EXERCISE REQUIREMENTS: Give an exact transcription of every line, dropping the images.

RECORDED INFORMATION:
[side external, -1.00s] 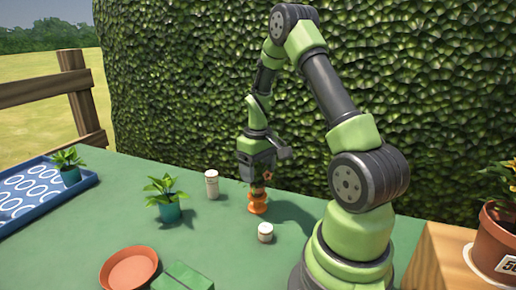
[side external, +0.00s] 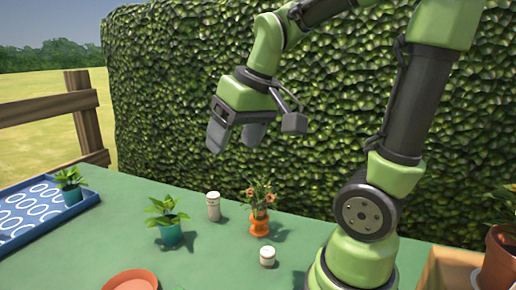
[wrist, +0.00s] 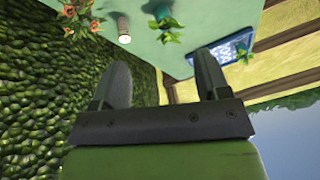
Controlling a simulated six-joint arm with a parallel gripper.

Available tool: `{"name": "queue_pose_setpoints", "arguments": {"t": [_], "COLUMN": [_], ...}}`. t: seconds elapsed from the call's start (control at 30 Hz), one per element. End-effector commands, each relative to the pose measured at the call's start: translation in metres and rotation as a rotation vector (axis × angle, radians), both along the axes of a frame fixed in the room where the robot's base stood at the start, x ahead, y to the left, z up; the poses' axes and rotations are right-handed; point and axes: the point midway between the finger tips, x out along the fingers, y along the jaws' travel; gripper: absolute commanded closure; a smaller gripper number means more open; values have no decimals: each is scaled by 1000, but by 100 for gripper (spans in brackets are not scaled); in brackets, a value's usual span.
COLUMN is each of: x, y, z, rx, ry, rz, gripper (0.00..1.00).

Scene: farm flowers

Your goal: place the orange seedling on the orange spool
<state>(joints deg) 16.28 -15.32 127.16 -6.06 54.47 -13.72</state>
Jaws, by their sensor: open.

TASK RESULT:
[side external, -1.00s] 
[side external, +0.00s] 
[wrist, +0.00s] 
Controlling a simulated six-joint arm with a parallel gripper.

Available tool: `{"name": "queue_pose_setpoints", "arguments": {"t": [_], "COLUMN": [_], ...}}`. t: seconds elapsed from the call's start (control at 30 Hz), one per element. End-effector commands, each relative to the pose measured at the call's start: translation in metres and rotation as a rotation vector (axis × angle, radians), both along the axes of a frame fixed in the room where the robot's base stood at the start, x ahead, y to the left, z up; the poses' axes and rotations are right-handed; point and axes: the point midway between the finger tips, x out along the fingers, y along the jaws' travel; gripper: absolute commanded closure; a smaller gripper number means more open; values have no decimals: each is scaled by 1000, but by 100 for gripper (spans in brackets are not scaled); in brackets, a value's usual span.
COLUMN is each of: x, y, z, rx, ry, rz, gripper (0.00..1.00).

Scene: farm flowers

Your goal: place the orange seedling on the orange spool
<state>(joints deg) 16.28 -15.32 127.16 -6.06 54.47 -13.72</state>
Jaws, by their sensor: open.

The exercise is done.